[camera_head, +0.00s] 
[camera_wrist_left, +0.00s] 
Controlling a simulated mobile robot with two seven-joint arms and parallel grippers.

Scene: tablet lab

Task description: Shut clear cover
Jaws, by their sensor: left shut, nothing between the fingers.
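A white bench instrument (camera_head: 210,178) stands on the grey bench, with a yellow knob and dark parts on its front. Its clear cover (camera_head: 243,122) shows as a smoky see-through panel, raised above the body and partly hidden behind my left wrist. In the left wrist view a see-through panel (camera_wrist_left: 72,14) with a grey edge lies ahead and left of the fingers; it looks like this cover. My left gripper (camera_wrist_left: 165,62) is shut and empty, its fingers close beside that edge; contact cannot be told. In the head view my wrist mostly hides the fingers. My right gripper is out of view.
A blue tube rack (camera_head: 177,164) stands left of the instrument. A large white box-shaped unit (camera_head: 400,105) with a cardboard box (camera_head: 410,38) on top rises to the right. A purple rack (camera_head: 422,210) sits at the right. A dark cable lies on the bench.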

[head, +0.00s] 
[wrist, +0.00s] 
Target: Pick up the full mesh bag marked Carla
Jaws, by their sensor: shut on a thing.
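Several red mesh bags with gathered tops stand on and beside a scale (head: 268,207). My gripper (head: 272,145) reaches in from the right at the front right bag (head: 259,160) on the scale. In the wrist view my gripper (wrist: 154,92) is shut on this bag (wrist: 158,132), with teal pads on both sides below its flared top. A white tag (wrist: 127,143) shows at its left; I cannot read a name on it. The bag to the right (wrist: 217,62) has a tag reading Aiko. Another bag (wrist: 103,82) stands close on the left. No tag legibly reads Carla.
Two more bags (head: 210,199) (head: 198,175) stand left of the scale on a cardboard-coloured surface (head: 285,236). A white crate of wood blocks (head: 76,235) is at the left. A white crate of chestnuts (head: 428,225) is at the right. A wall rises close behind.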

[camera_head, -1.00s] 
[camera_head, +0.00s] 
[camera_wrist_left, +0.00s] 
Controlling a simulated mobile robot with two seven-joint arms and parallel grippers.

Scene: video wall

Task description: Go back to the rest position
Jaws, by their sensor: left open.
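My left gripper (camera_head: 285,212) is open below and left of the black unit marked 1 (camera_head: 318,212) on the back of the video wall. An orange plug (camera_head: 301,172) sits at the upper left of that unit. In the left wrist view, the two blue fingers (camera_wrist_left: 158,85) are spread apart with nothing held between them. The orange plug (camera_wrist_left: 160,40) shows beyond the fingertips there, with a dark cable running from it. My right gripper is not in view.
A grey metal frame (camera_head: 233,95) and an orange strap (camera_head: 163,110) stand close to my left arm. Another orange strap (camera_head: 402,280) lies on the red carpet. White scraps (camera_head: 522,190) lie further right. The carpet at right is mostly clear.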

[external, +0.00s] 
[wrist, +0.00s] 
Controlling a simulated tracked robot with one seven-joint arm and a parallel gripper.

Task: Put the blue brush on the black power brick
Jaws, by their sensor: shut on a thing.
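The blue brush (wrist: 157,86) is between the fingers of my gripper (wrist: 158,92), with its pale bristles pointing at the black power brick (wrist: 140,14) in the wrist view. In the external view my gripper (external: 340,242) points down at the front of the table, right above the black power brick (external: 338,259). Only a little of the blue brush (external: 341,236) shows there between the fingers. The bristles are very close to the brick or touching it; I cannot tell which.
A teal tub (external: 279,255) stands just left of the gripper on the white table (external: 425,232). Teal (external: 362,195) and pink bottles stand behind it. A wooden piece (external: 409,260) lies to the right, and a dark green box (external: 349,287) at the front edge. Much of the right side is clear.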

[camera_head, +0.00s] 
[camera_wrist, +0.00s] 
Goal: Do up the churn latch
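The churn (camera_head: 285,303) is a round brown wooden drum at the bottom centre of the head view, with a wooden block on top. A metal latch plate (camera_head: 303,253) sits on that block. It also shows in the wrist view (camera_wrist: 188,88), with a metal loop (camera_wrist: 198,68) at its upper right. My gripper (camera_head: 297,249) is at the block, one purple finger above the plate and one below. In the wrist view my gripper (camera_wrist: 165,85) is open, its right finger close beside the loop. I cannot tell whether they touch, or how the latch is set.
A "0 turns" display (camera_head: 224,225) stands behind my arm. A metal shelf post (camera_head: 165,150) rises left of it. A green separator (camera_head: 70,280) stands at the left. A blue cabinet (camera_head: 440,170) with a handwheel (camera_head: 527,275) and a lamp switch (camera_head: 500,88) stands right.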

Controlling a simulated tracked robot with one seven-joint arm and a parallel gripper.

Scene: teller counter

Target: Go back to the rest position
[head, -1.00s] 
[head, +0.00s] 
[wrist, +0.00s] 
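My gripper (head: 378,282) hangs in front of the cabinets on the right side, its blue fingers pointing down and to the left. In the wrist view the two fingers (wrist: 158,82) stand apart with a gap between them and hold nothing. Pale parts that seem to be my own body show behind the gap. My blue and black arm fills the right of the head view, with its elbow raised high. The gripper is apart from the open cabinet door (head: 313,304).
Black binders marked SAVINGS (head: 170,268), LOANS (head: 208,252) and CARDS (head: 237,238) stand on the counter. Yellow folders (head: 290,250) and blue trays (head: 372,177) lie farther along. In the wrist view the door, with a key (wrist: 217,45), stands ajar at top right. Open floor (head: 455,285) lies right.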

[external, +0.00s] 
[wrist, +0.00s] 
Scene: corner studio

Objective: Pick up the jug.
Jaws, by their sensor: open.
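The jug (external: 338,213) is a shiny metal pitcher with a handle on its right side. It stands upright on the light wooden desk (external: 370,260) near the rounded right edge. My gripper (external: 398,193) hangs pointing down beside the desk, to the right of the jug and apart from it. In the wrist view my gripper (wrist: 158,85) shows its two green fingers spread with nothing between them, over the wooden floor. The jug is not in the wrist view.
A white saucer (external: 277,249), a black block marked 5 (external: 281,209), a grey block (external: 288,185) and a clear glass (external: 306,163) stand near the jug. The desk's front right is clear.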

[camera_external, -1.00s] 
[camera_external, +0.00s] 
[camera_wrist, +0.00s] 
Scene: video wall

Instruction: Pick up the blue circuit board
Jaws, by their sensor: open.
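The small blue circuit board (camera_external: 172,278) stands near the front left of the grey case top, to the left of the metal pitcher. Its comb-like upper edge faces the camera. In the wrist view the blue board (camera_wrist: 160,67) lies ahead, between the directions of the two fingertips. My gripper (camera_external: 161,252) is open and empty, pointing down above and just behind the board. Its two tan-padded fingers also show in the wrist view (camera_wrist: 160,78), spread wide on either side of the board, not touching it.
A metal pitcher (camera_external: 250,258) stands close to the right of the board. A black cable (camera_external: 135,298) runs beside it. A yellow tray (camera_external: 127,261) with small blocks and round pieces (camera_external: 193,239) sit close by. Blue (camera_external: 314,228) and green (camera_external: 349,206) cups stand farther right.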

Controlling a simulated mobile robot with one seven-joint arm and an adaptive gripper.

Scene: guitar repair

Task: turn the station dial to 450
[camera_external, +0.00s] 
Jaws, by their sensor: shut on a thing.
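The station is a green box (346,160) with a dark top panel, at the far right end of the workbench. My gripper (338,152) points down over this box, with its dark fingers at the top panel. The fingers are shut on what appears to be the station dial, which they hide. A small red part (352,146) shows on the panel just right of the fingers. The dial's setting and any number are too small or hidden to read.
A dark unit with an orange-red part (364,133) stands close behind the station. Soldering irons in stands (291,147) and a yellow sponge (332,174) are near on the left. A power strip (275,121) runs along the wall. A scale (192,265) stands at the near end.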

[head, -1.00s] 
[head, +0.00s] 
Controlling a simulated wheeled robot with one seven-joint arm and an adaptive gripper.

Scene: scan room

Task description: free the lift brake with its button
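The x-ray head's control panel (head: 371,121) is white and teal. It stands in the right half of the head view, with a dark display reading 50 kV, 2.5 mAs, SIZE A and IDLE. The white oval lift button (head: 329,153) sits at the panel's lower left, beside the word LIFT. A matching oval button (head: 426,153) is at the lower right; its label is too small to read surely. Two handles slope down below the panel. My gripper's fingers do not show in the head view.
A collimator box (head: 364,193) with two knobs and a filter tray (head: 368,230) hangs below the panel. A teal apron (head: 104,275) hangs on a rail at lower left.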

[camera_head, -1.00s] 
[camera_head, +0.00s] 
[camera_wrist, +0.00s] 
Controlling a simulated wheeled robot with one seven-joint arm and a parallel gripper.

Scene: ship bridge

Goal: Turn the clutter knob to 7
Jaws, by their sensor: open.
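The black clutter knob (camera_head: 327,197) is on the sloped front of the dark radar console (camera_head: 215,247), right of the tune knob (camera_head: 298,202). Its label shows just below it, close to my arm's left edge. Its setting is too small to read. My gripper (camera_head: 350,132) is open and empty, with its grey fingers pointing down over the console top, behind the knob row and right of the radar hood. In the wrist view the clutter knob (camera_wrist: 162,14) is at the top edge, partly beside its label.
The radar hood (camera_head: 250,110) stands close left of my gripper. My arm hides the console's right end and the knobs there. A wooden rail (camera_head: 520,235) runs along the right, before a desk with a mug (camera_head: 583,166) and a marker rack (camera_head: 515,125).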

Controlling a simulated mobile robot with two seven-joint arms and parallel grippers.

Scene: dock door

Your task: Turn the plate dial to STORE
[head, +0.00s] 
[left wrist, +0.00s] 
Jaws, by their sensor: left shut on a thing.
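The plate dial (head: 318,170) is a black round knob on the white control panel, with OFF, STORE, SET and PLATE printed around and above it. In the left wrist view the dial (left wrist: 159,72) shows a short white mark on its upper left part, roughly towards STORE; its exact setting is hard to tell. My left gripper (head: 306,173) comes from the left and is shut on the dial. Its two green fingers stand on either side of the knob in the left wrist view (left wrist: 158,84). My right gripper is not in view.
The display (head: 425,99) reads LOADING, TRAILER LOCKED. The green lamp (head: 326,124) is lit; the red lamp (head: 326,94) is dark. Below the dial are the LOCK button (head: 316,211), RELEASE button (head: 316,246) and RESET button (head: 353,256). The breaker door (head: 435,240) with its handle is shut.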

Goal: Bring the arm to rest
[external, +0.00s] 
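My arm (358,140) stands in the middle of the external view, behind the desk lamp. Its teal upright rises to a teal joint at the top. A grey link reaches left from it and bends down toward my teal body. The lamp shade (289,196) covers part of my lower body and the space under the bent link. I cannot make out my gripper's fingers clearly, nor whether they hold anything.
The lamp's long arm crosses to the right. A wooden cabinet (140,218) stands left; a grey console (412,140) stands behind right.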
::::
### Exercise goal
Gather from the entries above all lines that include the string "Pick".

### Worked solution
Target: Pick up the full mesh bag marked Carla
Objective: Pick up the jug.
Instruction: Pick up the blue circuit board

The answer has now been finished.